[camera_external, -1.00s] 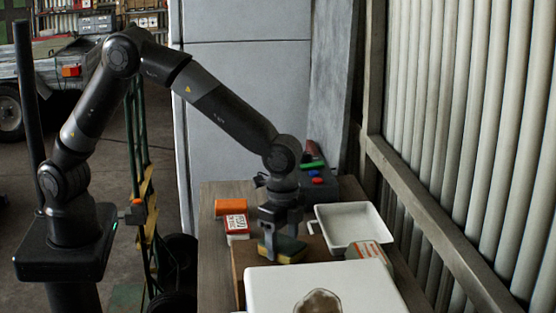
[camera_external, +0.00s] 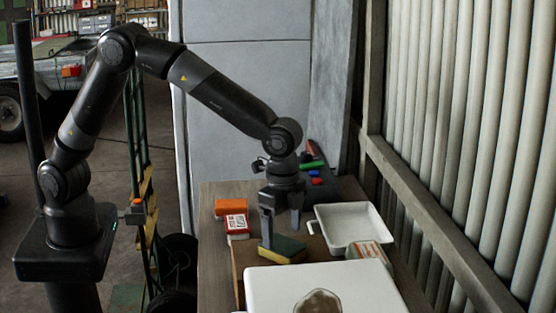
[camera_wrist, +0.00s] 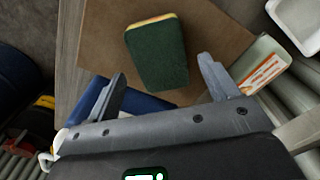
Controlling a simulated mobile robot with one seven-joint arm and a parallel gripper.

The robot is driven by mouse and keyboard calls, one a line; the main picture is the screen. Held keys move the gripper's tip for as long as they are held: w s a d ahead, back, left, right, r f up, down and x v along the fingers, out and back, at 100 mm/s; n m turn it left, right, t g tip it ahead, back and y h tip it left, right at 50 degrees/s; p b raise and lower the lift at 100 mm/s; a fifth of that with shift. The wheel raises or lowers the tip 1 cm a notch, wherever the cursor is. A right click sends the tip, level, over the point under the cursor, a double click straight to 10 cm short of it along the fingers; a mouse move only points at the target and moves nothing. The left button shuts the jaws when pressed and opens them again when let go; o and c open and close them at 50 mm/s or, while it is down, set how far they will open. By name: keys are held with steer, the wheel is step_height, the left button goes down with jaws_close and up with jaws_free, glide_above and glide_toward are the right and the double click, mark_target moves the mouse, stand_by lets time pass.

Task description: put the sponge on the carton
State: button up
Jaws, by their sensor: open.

= = = =

### [WHAT THE TASK REQUIRES]
Leave the pictures out and output the rest of the listing exactly.

### [WRITTEN REPLY]
[camera_external, -1.00s] 
[camera_external, +0.00s] 
[camera_wrist, +0.00s] 
Controlling a simulated mobile robot with one seven-joint arm and a parallel gripper.

The robot is driven by mouse and keyboard calls, one a line; the main picture is the screen. Held keys move the gripper's tip for as long as they are held: w s a d ahead, back, left, right, r f up, down and x v along the fingers, out and back, at 100 mm/s; n m turn it left, right, t g tip it ahead, back and y h tip it left, right at 50 degrees/s; p b raise and lower the lift at 100 mm/s; a fifth of that with shift. The wheel raises or lowers the tip 1 cm a notch, wherever the cursor is. A right click sends the tip, level, over the point under the cursor, a double click straight to 10 cm short of it along the fingers; a mouse move only points at the target and moves nothing. The left button shuts the jaws when pressed and opens them again when let go; o and c open and close them at 50 mm/s or, while it is down, set how far they will open. By name: keys are held with steer, the wheel is step_height, the left button goes down with jaws_close and up with jaws_free, glide_above and glide_toward are the right and the double click, mark_target moves the mouse, stand_by lets time pass.

Task description: put the sponge on the carton
State: button up
Jaws, by their sensor: open.

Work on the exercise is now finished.